As promised, while I’m no longer in China, I still want to talk about Chinese! Today I’m tackling something that scares many foreigners learning Chinese – the tones.
In a tonal language, part of a syllable’s sound is the intonation with which it is spoken. So a syllable pronounced with a falling tone means something different to the exact same syllable pronounced with a rising tone. In the case of one particular syllable in Mandarin, that difference changes a common surname to an offensive swear word! So as you see, the tone isn’t an optional extra – it is part of the sound itself.
Speaking Chinese without tones is akin to gibberish – it just will not be understood. Plenty of people live in China for years and continue to struggle with tones. My tones are quite good overall but I still mess up more than I’d like to admit!
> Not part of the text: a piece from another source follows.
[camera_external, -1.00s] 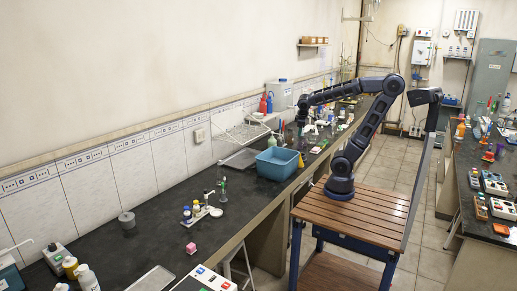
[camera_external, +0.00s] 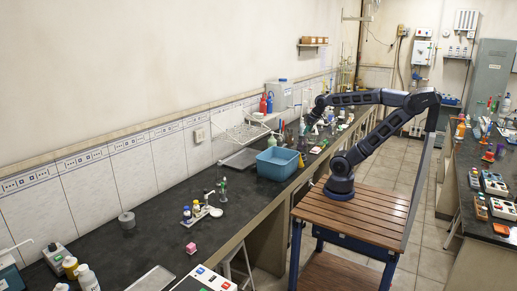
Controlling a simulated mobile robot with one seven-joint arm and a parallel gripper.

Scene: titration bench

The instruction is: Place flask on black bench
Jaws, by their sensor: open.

Believe it or not, of the three tonal languages I’ve studied (Mandarin, Cantonese and Thai) Mandarin had the easiest tones to learn. There are only four basic tones, and each has a different inflection – that means, the pitch changes in a different way for each of the tones. In Thai and Cantonese, several tones have the same intonation but at differing pitches. That being said, it was in studying Thai that I first caught how to learn tones as part of the sound of the word. The first few years I studied Mandarin I was a kid in school, no one really paid that much attention, so I learned a lot of words before ever really applying tones to them. I didn’t start Thai until the last year of my degree and by then I understood the importance of tones. As I learned Thai vocabulary I learned the tone as part of the word – when I would repeat words, I repeated them with the tone. By learning this way, I usually didn’t have to think about what tone to apply as the sound I’d memorised included the tone.
I finally got a good grip on how Mandarin tones work the next year when I started studying in Beijing. My first teacher was working on his PhD in Chinese linguistics and had some great diagrams and other teaching tools to help us improve our pronunciation, including tones. He gave us a chart for tones that compared them to the so-fa of music which really helped me understand where to pitch the different inflections.
I’ve said before that I finally got my tones right by studying with Beijing taxi drivers. But another thing that helped was when I started to think of the 1st and 3rd tones as “long” tones (drawn out) and 2nd and 4th as “short” tones. But the most important thing is realising that nothing matches a nice clean chart once you’re in the real world. (For a great discussion of this, read this great article Toward Better Tones on sinosplice).
What most English speakers don’t realise is that we also use tones every day! For example, we use a rising tone to turn a statement into a question. But one of the best examples I can think of to explain is the word “okay”. In English we frequently use differing intonation to change the meaning of the word “okay”.
If you add “okay” to the end of a sentence to turn it into a question, you probably use a slightly rising inflection similar to the Mandarin 2nd tone.
If you are pretty suspicious of something someone is saying, you might say “okay” with a low dipping tone similar to the Mandarin 3rd tone.
If someone has been pestering you to do something and you snap and just yell “okay!” at them, you’ve probably used an abrupt falling tone similar to the Mandarin 4th tone. You might even have used a rising tone on the “o” (before falling on the “kay”) that is similar to the Mandarin 2nd tone.
In each of these examples the intonation with which the word is spoken alters its meaning. It’s not hard to tell them apart – you don’t need to think about it, you just know what the inflection implies. That’s just a small window into the world of tones.